After I recovered from the initial shock of this hire from the Boston Celtics and was able to step back and let this marinate for a little while, I can see what GM/president Danny Ainge is doing as a long-term goal for this historic franchise and it just might work.
First I want to give Ainge credit for pulling this move without the general public (and some high-profile sports writers) even knowing he had interest in one of the brightest mind in college hoops and the most sought after every time a job opens up (whether it was UCLA, Illinois or Minnesota). A source with direct knowledge of the situation told ESPN.com’s Andy Katz that the Celtics targeted the 36-year old Stevens as soon as the Rivers deal with the Clippers was finalized. The Celtics contacted Stevens a week ago. The two sides had phone conversations, and the Celtics were waiting for Stevens to say yes. Ainge and the Celtics’ ownership group flew to Indianapolis on Wednesday morning for their one and only in-person meeting with Stevens, and he accepted the job there.
“Brad and I share a lot of the same values,” Ainge said in a news release. “Though he is young, I see Brad as a great leader who leads with impeccable character and a strong work ethic. His teams always play hard and execute on both ends of the court. Brad is a coach who has already enjoyed lots of success, and I look forward to working with him towards banner 18.”
Stevens had spent the past six years coaching Butler, leading the Bulldogs to back-to-back national championship games in 2010 and ’11. He has a career winning percentage of .772 and never won fewer than 22 games in a season; he was the youngest coach to reach the Final Four since Bob Knight in 1973.
History tells us about college legends who flopped in the pros with the likes of Rick Pitino and John Calipari in basketball – Nick Saban and Steve Spurrier in football; there’s a difference between coaching young and impressionable kids who need the scholarship they received from a coach and young multi-millionaires with large egos who at times orchestrate the hirings and firings of a head coach, but I believe Stevens is the type of coach who can communicate to players to either buy into his system or at least compromise with him.

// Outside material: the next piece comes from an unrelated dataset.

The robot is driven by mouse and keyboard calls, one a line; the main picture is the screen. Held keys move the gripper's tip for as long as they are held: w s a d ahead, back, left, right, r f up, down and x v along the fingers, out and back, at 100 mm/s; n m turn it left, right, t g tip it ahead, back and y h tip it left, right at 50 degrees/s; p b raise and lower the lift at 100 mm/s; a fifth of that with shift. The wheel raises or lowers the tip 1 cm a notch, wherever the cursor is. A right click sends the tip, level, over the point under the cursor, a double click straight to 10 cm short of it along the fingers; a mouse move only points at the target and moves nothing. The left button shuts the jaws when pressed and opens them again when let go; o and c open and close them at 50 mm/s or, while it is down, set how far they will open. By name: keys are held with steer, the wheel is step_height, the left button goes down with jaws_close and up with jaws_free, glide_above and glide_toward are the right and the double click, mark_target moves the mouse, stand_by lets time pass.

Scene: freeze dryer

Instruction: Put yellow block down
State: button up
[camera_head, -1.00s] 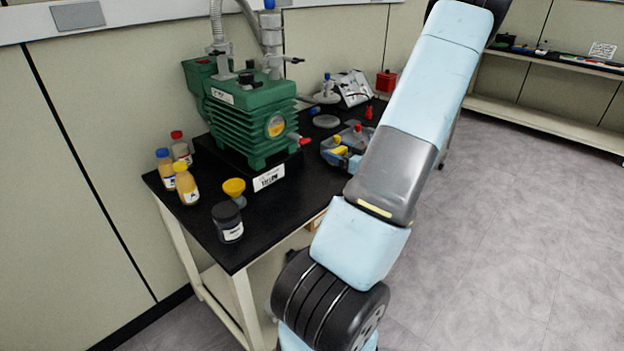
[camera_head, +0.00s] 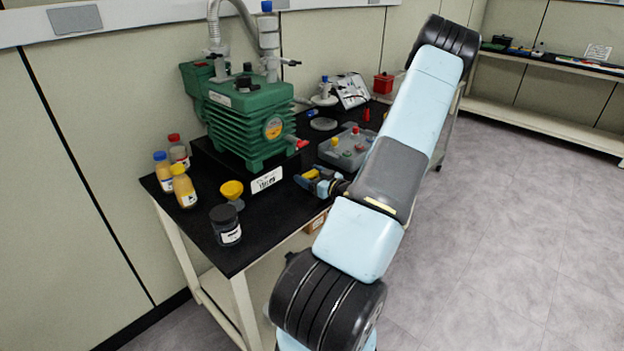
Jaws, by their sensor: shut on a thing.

Ainge recently said he was not planning for any more big trades, as the team is content with its stripped-down roster, but if there is a Stevens vs. Rondo situation, it will be a short fight. Stevens will be running the team and if Rondo has a problem with it, Ainge will gladly find a new place for him. Rondo (when healthy) is in the top 5 of PGs in the NBA, but that doesn’t matter right now to a team that’s clearly not in contention for the playoffs for the next couple of seasons; let’s not forget, Ainge just dumped three veteran All-Stars and/or HOFers in Pierce, Garnett and Terry and one of the best coaches in the league now in Rivers, so who the hell is Rondo to Ainge.
College basketball analyst Jay Bilas thinks Stevens can be successful at the NBA level.
“I’ve always found the idea that a college coach can’t make the transition to the NBA is ludicrous,” Bilas told USA TODAY Sports. “The miserable failures we’ve seen have come because coaches take bad jobs.”
Bilas says the toughest part for Stevens is the rebuilding process the Celtics are in.
“The primary challenge will be dealing with the criticism of not winning,” Bilas said. “The Celtics are going to have to get bad to get good. He’s going to have to deal with the questions that come with losing. … The guy can coach, and he can coach on any level. It has nothing to coach major, midmajor, college pro, D-League. That has very little to do with it. There will be a different schedule and rhythm to it, but Brad is really smart and will figure it out.”